> **Set exercise**:
Check each line of the material below, and copy it if it holds the string "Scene".

**** Exercise data

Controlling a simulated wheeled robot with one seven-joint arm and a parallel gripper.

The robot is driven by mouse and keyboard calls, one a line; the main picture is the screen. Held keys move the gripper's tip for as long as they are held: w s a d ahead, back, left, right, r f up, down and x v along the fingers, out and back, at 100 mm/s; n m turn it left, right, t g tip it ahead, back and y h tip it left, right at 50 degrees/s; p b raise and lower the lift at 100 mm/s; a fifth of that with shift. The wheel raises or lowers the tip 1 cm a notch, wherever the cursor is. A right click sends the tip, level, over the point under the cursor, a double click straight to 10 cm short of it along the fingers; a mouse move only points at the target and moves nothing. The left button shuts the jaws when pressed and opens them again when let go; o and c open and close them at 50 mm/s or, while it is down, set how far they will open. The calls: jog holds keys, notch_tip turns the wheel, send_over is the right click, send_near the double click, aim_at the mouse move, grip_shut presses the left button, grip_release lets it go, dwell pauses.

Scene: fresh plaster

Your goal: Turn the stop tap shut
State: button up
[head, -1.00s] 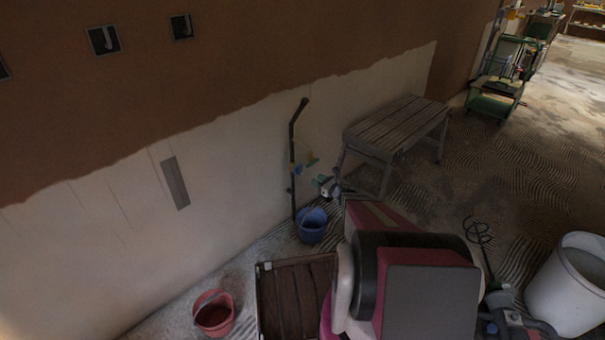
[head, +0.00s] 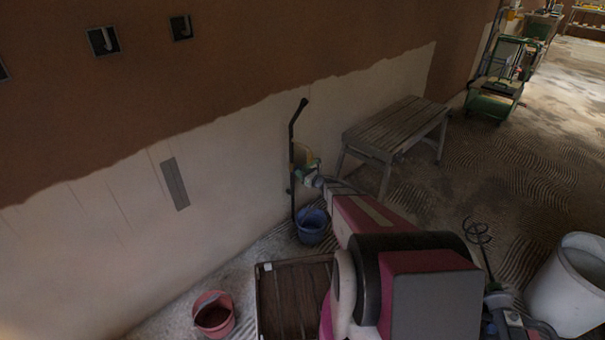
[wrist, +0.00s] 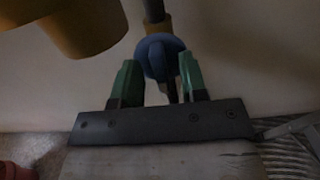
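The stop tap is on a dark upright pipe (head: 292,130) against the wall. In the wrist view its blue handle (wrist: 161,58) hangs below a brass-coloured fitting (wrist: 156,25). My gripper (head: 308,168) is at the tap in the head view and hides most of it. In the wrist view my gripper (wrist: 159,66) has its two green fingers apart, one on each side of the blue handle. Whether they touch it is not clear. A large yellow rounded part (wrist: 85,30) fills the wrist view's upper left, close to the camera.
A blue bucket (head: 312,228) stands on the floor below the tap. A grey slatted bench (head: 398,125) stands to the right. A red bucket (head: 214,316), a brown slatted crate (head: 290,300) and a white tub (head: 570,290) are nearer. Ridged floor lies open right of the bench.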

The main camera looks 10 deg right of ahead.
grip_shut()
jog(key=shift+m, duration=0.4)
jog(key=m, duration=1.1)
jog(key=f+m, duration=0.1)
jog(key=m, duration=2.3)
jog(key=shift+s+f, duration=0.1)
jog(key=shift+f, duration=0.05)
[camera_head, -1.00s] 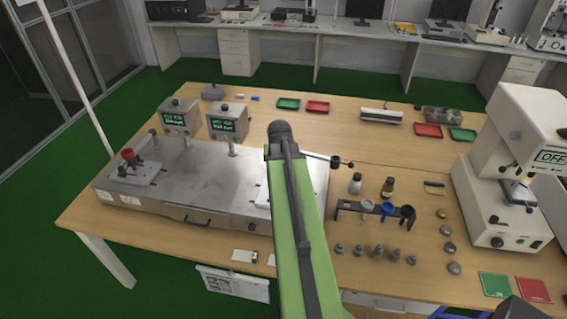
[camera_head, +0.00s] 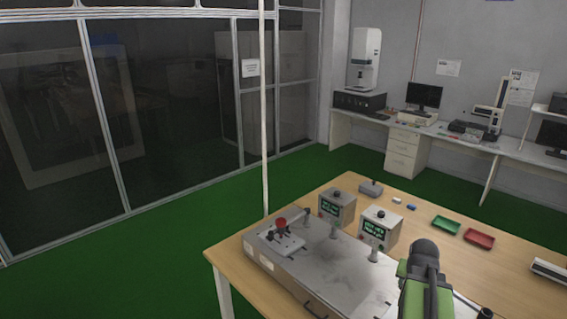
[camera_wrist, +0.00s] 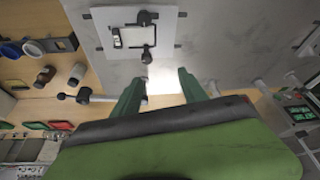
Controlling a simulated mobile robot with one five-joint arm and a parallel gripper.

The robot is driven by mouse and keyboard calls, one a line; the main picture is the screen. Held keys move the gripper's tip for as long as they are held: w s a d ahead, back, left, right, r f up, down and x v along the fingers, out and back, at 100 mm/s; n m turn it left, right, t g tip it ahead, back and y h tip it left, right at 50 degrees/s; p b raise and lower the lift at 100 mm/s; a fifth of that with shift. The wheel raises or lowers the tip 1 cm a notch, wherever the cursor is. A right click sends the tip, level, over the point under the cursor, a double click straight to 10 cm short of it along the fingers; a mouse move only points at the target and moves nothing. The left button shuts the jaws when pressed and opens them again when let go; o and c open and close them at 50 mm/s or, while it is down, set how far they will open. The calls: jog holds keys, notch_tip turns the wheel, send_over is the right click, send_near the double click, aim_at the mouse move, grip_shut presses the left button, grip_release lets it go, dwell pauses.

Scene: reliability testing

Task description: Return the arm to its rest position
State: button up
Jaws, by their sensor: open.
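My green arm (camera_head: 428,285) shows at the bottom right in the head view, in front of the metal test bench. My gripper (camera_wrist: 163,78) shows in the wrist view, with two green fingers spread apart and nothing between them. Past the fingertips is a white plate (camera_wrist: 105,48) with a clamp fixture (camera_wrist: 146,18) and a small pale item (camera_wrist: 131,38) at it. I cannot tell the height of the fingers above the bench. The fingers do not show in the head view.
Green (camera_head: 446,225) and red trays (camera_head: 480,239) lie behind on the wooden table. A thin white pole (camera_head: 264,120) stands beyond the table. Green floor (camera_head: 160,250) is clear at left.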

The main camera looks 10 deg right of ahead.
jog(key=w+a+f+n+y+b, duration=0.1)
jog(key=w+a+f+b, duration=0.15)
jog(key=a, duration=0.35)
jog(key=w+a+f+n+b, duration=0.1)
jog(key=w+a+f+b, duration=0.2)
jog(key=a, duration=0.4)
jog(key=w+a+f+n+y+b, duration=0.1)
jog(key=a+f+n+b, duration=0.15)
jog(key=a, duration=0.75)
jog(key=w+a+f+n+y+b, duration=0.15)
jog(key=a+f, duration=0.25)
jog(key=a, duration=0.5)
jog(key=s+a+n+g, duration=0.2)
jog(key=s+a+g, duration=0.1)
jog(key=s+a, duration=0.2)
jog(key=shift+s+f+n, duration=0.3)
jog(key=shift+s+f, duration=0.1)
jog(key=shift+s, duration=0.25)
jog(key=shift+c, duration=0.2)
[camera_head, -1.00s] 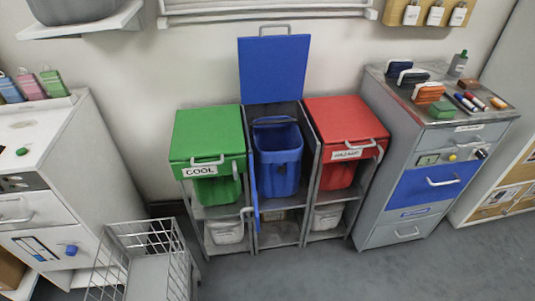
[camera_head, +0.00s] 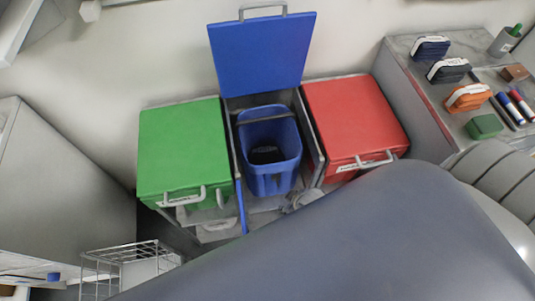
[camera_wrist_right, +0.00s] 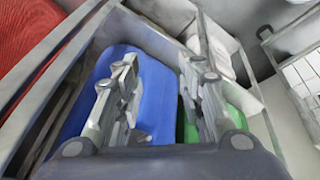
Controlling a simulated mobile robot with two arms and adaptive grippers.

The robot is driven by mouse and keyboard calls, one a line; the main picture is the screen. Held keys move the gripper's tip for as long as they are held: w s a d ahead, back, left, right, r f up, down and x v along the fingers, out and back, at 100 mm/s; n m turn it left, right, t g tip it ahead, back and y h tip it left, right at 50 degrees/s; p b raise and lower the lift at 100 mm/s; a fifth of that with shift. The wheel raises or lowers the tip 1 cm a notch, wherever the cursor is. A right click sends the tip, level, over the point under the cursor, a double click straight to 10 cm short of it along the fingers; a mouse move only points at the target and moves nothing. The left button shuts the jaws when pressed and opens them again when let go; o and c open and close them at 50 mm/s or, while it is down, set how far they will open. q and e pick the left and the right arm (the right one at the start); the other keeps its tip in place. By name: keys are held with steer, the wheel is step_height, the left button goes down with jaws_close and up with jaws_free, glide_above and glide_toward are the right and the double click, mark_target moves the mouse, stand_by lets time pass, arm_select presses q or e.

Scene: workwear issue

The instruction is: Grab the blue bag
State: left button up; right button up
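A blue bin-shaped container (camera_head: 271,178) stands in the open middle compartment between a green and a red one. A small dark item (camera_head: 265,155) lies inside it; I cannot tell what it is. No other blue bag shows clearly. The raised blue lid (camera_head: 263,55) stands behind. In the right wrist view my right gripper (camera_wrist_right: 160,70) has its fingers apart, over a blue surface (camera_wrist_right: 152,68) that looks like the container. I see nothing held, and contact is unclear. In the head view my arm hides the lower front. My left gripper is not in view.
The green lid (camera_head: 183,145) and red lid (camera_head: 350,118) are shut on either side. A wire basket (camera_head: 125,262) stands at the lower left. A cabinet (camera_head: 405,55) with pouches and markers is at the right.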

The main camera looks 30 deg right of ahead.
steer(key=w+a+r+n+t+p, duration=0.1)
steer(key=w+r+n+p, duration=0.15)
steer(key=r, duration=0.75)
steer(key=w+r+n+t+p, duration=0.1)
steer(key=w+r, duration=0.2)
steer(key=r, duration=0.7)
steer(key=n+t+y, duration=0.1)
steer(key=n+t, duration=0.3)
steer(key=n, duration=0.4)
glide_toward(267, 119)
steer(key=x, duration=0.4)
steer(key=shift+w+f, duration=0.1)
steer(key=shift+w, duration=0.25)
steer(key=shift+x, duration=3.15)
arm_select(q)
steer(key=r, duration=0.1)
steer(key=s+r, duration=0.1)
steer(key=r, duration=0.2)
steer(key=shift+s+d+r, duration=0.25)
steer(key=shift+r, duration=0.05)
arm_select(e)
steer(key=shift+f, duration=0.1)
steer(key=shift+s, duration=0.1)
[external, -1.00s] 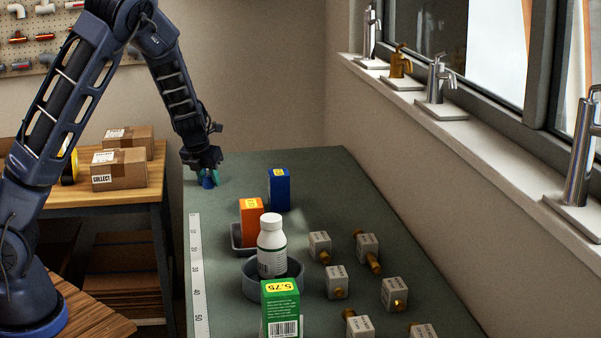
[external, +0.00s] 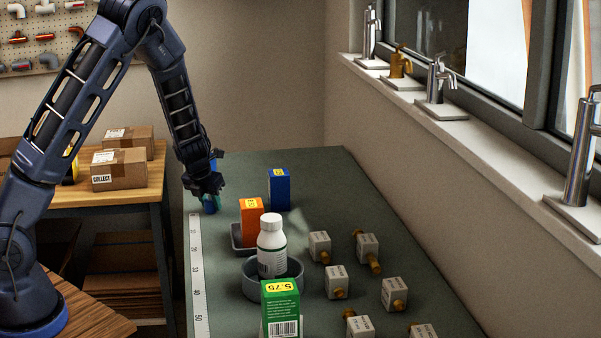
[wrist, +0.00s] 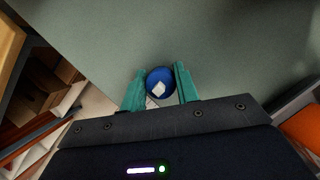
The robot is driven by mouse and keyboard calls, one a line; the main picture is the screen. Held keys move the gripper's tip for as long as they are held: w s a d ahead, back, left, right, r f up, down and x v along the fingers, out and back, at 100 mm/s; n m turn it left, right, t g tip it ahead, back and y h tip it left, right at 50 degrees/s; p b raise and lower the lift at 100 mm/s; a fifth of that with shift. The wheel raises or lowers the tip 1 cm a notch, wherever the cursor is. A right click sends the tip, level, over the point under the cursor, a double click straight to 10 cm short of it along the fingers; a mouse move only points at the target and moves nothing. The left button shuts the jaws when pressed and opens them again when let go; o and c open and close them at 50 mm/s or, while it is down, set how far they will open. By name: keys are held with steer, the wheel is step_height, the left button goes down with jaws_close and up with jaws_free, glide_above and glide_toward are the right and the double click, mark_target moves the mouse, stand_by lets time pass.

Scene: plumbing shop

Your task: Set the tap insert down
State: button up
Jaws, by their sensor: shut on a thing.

********

> **Exercise output**:
Scene: fresh plaster
Scene: reliability testing
Scene: workwear issue
Scene: plumbing shop

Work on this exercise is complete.